**What you should do**
In the listing below, find the line containing "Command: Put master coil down" and the line containing "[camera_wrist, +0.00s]". Repeat exactly those two lines and every line between them, nothing more.

**** Raw data

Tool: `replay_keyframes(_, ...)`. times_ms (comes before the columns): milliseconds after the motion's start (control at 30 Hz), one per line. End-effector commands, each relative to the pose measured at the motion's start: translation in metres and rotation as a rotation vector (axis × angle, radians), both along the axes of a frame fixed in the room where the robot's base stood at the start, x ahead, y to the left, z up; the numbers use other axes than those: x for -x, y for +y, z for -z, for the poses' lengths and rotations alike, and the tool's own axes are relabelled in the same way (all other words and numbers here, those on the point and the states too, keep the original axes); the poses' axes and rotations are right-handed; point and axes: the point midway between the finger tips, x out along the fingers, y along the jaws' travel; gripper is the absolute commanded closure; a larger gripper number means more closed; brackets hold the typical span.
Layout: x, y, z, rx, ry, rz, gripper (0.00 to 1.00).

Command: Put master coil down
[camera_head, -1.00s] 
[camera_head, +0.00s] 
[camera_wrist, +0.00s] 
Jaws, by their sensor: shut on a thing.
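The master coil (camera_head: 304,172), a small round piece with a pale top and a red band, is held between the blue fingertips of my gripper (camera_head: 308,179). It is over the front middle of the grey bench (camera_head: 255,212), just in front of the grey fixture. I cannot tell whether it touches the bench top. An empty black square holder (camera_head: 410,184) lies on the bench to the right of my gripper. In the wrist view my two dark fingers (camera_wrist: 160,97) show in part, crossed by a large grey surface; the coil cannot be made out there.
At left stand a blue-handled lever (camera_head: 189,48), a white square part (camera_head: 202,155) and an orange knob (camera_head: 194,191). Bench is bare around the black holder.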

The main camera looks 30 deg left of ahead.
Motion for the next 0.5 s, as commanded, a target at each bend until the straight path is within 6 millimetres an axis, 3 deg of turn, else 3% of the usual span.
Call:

********

**Correct output**
Command: Put master coil down
[camera_head, -1.00s] 
[camera_head, +0.00s] 
[camera_wrist, +0.00s] 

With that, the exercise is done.